Global resource management company SUEZ will advise authorities planning Sydney’s Western Sydney Aerotropolis about smart city technologies.
The company has aigned a Memorandum of Understanding to advise the Western City & Aerotropolis Authority about technologies to “optimise the sustainable management of resources”. That will include recycling and reuse, energy creation and smart water networks.
Authorities plan to have the 11,200-hectare Aerotropolis precinct "up and running" by 2026, when the Western Sydney International Airport is scheduled to open.
While known to the public for its garbage trucks, SUEZ also boasts expertise in master planning, critical infrastructure and resource management for smart cities.

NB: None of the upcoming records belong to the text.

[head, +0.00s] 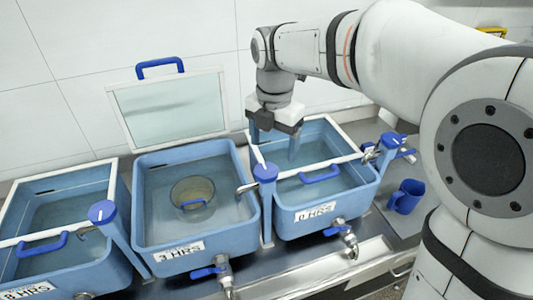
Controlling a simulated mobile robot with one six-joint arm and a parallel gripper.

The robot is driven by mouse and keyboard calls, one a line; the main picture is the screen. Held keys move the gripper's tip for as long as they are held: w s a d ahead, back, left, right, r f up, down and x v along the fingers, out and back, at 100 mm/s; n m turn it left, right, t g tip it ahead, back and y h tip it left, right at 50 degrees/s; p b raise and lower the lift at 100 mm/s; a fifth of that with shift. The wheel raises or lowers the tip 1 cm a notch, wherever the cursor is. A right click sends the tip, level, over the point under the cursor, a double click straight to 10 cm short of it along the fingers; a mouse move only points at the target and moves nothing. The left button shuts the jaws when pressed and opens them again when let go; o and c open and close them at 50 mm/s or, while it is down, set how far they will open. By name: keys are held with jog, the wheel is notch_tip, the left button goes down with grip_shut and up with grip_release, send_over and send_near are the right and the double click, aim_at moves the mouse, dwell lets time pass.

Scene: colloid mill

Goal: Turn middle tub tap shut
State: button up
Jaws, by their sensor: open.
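The middle tub (250,222) is blue, labelled 3 HRS, and holds water. Its tap (224,275) is on the front wall near the lower right corner, with the spout pointing down. The tap's blue lever (206,272) points left, across the spout. My gripper (274,143) is open and points down, with nothing seen between its fingers. It is over the back part of the right tub, behind and well above the tap; its exact height is hard to tell.
The middle tub's lid (170,105) stands raised behind it, and a round vessel (193,193) sits inside. The left tub (85,270) and right tub (335,205) flank it. Blue-capped posts (265,172) rise between tubs. A blue mug (406,196) stands at right.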

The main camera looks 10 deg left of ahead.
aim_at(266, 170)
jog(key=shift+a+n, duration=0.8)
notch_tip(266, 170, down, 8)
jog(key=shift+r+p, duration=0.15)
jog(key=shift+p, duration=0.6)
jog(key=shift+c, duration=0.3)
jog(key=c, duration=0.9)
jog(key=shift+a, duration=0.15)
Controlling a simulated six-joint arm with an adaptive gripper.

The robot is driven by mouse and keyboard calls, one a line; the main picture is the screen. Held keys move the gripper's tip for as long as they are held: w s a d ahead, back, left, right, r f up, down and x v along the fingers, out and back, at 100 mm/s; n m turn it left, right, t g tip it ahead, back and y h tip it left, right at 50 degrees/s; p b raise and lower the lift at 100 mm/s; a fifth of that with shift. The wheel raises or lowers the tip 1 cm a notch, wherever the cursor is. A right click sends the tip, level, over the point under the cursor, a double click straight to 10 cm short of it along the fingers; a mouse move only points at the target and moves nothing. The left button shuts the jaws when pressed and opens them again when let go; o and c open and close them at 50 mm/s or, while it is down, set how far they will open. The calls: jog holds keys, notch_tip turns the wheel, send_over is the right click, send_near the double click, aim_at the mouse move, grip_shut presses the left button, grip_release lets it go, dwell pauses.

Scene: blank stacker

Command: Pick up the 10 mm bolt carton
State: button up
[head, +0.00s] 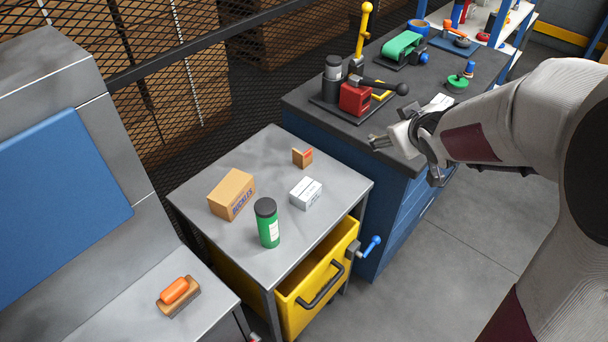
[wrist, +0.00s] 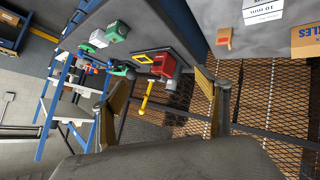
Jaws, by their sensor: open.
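The white carton (head: 306,193), with dark print, stands on the grey cart top (head: 215,172). It appears to be the 10 mm bolt carton; in the wrist view its white face (wrist: 262,12) is cut by the top edge and its print is upside down. My gripper (head: 405,160) is open and empty. It is above and to the right of the carton, beside the dark-topped blue bench, well apart from the carton. In the wrist view the spread fingers (wrist: 168,98) have nothing between them.
A brown buckles box (head: 232,194), a green canister with a dark lid (head: 268,223) and a small brown carton (head: 302,158) share the cart top. The canister is close to the white carton. The yellow drawer (head: 318,285) is partly open. The dark bench (head: 315,97) holds a red-based lever tool.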

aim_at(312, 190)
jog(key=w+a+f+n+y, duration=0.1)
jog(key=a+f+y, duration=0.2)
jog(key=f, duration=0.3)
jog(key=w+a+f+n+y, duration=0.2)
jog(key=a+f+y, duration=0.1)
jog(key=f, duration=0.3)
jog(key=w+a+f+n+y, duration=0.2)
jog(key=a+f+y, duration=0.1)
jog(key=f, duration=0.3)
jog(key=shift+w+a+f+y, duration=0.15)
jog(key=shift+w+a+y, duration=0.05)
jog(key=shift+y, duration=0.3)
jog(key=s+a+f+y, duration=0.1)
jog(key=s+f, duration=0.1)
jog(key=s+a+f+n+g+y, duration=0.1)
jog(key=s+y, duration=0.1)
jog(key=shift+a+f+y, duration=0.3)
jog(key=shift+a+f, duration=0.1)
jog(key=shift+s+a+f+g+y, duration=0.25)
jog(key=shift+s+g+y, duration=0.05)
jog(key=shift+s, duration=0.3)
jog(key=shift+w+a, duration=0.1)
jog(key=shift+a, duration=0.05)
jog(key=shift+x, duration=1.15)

It is part of a consortium that built a connected control centre in Dijon, France, which will be used to manage everything from service vehicles to garbage collection, street cleaning, traffic and surveillance. There are 23 municipalities involved in the project and fifty people working in the control centre.
SUEZ has also sold four million smart meters, including many to European customers.
The company supplies more than seven million Australians with water each day and collects garbage from more than four million Australians each week.
Other organisations that have signed MOUs concerning the Aerotropolis include Northrop Grumman, Hitachi, Mitsubishi Heavy Industries, Sumitomo Mitsui Financial Group, University of Newcastle, University of NSW, University of Wollongong (the NUW Alliance), Western Sydney University, The University of Sydney, Japan’s Urban Renaissance Agency and 18 New South Wales companies involved in the space industry.